Wednesday, September 23, 2020

"Music is for me an entirely political interconnection, a political act"

Given that his new LP, out on Friday is called By The Fire, it made perfect sense for the Guardian to mark the occasion by arranging the modern-day equivalent of a fireside chat with Thurston Moore.

In response to fans' questions, he spoke about his love of live music and records as physical artefacts, and waxed characteristically lyrical about everyone from The Wipers and The Fall to Patti Smith and Jimi Hendrix, and everything from black metal to disco. (Incidentally, his comments on the latter connect neatly to the chapter on no wave in Simon Reynolds' superlative Rip It Up And Start Again, which describes punk's entrenched antipathy towards disco and consequently James Chance's eager embrace of it.)

There was a revelation, too: "I've also been writing a book, about music, and my own personal experience with it, and trying to talk about my discovering and inspirations and intrigues with being a musician and starting Sonic Youth in 1980. So I've been writing that, and I hope to publish it on the other side of the quarantine age.
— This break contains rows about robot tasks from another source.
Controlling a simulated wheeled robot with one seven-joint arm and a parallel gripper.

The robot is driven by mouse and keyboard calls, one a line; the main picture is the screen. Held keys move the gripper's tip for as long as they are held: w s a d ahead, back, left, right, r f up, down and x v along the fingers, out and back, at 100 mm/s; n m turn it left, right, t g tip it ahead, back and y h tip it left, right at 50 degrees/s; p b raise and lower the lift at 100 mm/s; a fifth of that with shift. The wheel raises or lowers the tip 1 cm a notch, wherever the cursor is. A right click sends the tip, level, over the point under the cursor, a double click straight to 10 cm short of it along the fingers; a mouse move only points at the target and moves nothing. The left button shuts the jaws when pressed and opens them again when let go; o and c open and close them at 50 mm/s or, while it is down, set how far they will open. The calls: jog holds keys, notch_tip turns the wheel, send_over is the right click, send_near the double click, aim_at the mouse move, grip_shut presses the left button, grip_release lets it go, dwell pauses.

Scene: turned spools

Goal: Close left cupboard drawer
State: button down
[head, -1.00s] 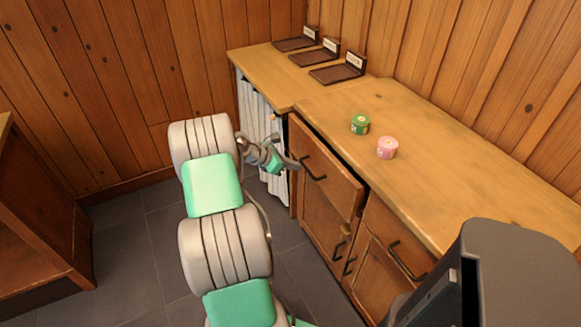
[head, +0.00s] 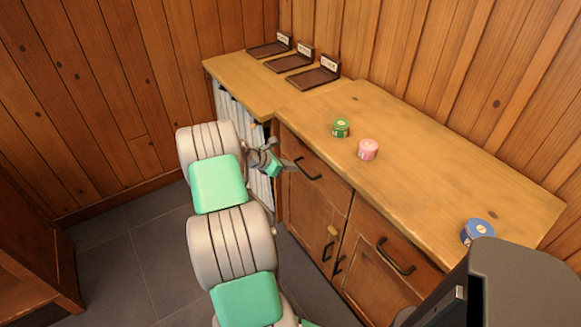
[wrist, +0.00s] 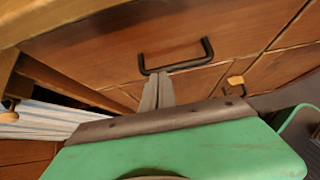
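The left cupboard drawer (head: 322,187) has a wooden front with a black bar handle (head: 308,172). It sits under the counter's left part, and its front looks flush or nearly flush with the cupboard. My gripper (head: 288,164) is at the left end of this handle. In the wrist view, my gripper's two grey fingers (wrist: 158,90) lie side by side with nothing visible between them. Their tips are at the lower bar of the black handle (wrist: 178,58), in front of the drawer front (wrist: 110,55). Whether they touch it I cannot tell.
The countertop (head: 400,165) holds a green spool (head: 340,129), a pink spool (head: 368,149) and a blue spool (head: 478,232). Three dark labelled trays (head: 315,78) stand at the back left. A right drawer (head: 385,240) is beside the left one. Grey floor (head: 160,245) is open at left.

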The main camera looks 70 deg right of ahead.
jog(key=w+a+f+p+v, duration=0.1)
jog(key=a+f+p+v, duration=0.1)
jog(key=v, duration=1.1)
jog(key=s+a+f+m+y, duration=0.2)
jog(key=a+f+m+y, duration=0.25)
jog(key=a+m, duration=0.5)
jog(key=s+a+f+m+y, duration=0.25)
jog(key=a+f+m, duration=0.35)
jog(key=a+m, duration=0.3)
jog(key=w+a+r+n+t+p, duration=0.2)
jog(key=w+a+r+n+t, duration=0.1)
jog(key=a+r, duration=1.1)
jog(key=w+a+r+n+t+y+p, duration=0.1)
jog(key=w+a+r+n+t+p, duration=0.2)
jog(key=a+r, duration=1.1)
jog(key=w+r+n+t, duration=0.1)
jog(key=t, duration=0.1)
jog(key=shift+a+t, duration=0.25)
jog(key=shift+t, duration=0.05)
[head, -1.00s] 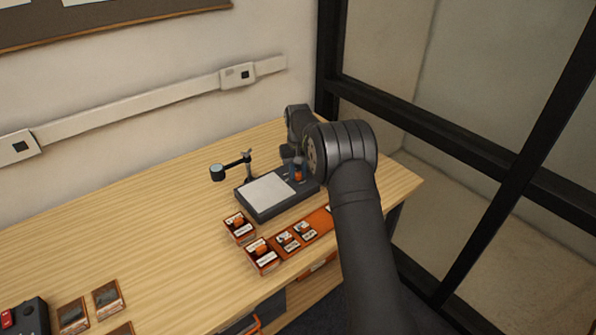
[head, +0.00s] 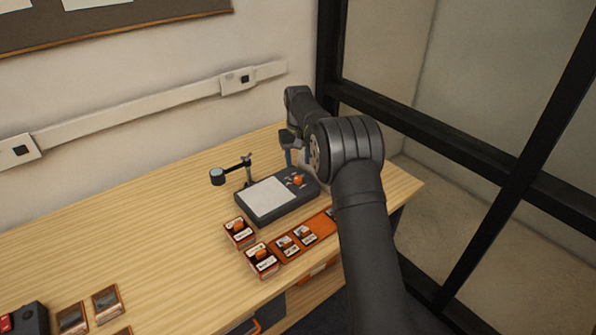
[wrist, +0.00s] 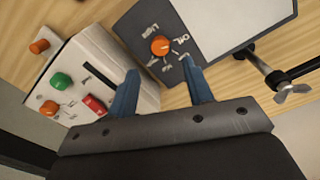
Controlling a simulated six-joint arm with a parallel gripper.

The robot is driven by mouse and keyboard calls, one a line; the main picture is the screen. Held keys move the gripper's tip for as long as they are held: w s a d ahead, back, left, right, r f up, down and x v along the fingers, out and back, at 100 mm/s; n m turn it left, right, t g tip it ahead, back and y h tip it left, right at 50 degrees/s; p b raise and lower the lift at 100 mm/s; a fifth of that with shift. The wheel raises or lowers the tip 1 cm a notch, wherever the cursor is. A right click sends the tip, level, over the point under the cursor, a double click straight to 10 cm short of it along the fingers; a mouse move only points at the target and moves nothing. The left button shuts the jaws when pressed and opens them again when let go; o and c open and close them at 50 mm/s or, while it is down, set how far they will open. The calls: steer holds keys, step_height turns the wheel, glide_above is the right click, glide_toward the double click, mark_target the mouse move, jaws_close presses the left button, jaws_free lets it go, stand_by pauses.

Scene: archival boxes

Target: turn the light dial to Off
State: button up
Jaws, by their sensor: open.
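The light dial is a round orange knob (head: 298,180) on the right end of a dark grey light box (head: 283,206) with a white panel (head: 267,196). In the wrist view the knob (wrist: 160,46) sits amid white lettering, with "Light" readable beside it; the other labels are blurred and I cannot tell which one it points at. My gripper (wrist: 163,82) is open, its two blue fingers apart and empty, with the knob beyond the gap between them. In the head view my gripper (head: 293,150) hangs above and behind the knob, clear of it.
A white box (wrist: 105,62) with green, orange and red controls stands beside the light box in the wrist view. A magnifier on a stand (head: 218,176) is at the light box's left. Orange card holders (head: 240,233) and an orange tray (head: 322,224) lie in front.

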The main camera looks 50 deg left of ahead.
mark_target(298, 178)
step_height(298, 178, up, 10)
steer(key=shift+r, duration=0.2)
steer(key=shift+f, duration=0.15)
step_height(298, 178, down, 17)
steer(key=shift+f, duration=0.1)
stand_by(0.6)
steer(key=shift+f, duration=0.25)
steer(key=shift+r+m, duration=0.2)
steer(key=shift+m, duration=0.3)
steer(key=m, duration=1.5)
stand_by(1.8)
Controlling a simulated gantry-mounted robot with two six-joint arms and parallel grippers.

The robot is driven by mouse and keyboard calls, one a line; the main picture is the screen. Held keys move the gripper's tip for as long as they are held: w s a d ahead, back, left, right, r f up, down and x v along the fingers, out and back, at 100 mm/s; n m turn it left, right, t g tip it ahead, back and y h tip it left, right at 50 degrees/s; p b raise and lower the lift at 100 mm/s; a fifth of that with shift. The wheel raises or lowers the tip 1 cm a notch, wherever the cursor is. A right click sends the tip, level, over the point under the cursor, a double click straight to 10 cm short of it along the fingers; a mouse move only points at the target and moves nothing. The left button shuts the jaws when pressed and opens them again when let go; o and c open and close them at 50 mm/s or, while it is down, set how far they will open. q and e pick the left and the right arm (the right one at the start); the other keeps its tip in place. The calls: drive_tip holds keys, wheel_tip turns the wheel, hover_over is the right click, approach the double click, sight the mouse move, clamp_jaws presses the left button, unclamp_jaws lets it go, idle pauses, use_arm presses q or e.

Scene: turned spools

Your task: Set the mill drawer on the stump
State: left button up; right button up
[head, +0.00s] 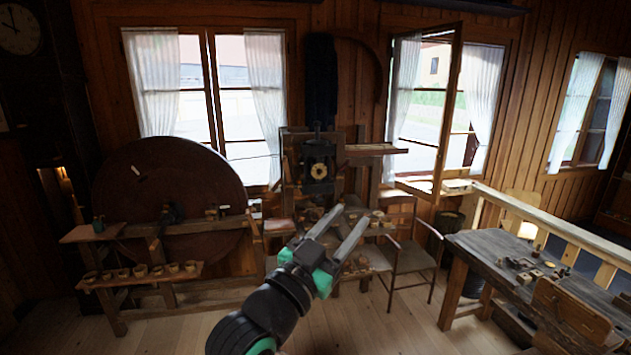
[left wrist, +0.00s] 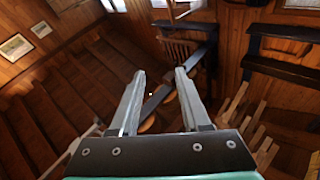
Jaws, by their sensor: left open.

It's titled Sonic Life." They say "Write about what you know", and Moore certainly knows about music. He might have admitted to listening to fewer records these days, but his enthusiasm evidently remains undiminished.

That said, his claim that Venom were from Nottingham did hint that his musical knowledge, while encyclopaedic, does have its limits. Has he never heard Beastie Boys' 'Dedication'?